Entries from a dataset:
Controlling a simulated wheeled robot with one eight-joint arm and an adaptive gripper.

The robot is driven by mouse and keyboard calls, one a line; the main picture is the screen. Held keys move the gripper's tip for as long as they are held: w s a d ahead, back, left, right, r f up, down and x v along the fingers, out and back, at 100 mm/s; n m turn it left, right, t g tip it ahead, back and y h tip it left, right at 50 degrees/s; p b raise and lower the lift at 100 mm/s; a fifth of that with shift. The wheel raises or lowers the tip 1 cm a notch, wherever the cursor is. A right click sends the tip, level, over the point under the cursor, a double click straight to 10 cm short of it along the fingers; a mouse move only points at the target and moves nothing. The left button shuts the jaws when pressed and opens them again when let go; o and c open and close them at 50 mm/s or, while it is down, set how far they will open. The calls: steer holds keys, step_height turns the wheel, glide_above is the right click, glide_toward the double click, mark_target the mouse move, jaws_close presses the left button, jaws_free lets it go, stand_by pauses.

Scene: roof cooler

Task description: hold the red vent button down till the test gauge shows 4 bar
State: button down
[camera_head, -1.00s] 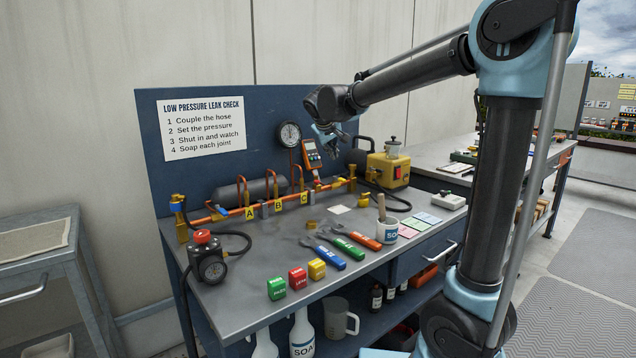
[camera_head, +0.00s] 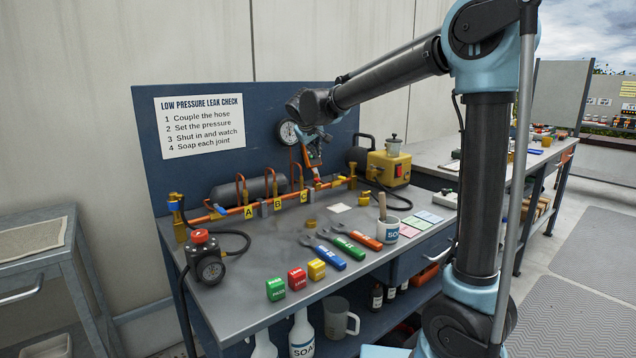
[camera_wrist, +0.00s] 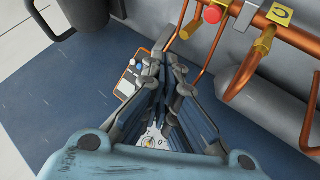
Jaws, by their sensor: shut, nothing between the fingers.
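The red vent button (camera_wrist: 213,14) is a small round cap by the copper pipework, at the top of the wrist view. My gripper (camera_wrist: 164,72) is shut and empty, below and left of the button in that view and apart from it. In the head view my gripper (camera_head: 318,138) is in front of the blue back board, above the copper pipework. The round test gauge (camera_head: 289,132) is on the board, just left of my gripper; its reading is too small to tell. A dial, partly hidden by the fingers, shows low in the wrist view.
An orange handheld meter (camera_head: 312,158) hangs behind my gripper, partly covered. Copper pipework (camera_head: 270,206) with tags A, B and C runs along the bench. A yellow pump (camera_head: 387,169) stands to the right. A regulator with its own gauge (camera_head: 210,268) sits front left.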

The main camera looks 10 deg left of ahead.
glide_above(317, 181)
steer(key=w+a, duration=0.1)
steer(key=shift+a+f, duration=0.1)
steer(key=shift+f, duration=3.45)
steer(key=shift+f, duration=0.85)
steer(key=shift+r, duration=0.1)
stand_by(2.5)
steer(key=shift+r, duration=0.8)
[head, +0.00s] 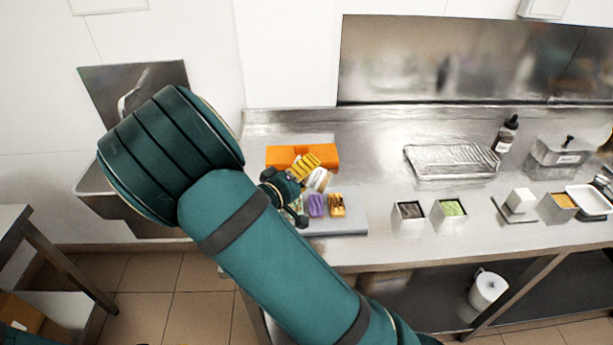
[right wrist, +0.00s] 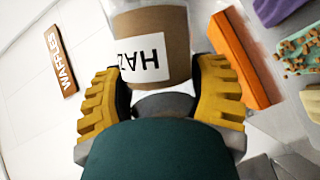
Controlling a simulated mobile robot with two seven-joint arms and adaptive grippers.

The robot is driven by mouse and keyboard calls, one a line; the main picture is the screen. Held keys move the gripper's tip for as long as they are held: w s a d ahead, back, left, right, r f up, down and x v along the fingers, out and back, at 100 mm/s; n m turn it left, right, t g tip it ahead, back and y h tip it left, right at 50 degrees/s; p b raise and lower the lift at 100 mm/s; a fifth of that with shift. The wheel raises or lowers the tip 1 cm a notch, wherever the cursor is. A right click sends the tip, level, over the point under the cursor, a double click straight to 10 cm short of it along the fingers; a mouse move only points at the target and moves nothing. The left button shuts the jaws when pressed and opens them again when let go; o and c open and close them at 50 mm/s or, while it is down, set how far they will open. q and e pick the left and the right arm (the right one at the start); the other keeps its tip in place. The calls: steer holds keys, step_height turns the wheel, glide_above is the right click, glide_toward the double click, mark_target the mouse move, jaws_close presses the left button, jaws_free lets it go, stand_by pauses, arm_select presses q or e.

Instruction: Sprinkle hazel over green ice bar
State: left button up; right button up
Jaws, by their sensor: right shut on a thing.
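My right gripper (head: 305,178) is shut on a clear jar (head: 320,180) with brown contents and a white label. In the right wrist view the jar (right wrist: 160,20) sits between my yellow fingers (right wrist: 160,90). Its label reads "HAZ", inverted in the picture, and its far end is cut off. The green ice bar (right wrist: 297,52) lies at the upper right of that view with brown crumbs scattered on it. In the head view my arm and gripper seem to hide it, left of a purple bar (head: 317,206) on a grey board (head: 352,222). My left gripper is not in view.
An orange-yellow bar with brown marks (head: 337,205) lies beside the purple one. An orange block (head: 280,155) lies behind my gripper. To the right stand two steel tubs (head: 408,222), a wire-rack tray (head: 450,161) and a dark bottle (head: 507,135). The counter between is clear.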

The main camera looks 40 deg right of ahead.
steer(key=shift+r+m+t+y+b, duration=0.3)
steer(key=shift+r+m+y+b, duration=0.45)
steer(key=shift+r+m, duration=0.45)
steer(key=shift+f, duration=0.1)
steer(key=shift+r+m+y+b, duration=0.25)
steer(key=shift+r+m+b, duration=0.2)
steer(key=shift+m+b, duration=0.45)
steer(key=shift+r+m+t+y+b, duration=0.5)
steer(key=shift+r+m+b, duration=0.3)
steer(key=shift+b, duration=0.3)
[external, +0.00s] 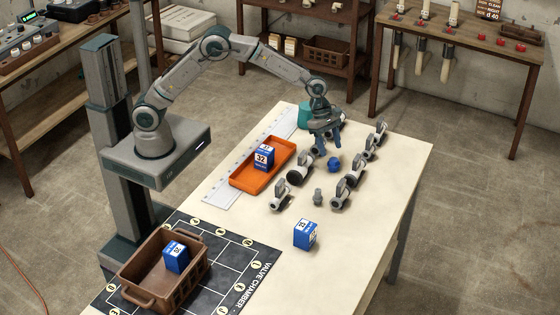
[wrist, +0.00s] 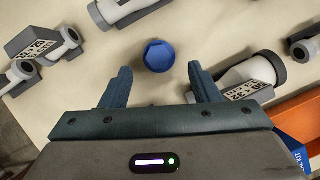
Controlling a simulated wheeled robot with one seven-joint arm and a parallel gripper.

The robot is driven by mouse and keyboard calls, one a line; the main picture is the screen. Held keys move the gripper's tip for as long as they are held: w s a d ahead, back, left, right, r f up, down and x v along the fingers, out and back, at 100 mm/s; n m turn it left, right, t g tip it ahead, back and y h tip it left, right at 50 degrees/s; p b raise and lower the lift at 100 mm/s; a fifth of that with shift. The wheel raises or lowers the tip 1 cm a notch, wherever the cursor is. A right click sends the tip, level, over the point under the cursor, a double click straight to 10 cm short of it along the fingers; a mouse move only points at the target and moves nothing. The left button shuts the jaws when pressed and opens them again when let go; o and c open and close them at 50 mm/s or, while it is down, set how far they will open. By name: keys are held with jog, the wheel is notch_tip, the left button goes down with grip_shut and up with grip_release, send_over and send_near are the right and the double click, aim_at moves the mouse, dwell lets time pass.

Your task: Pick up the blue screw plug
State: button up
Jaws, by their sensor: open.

• Task instructions: Retype only this portion of the data above: the line containing "Instruction: Sprinkle hazel", the line containing "State: left button up; right button up", and all lines between them, exactly.

• Exercise output:
Instruction: Sprinkle hazel over green ice bar
State: left button up; right button up

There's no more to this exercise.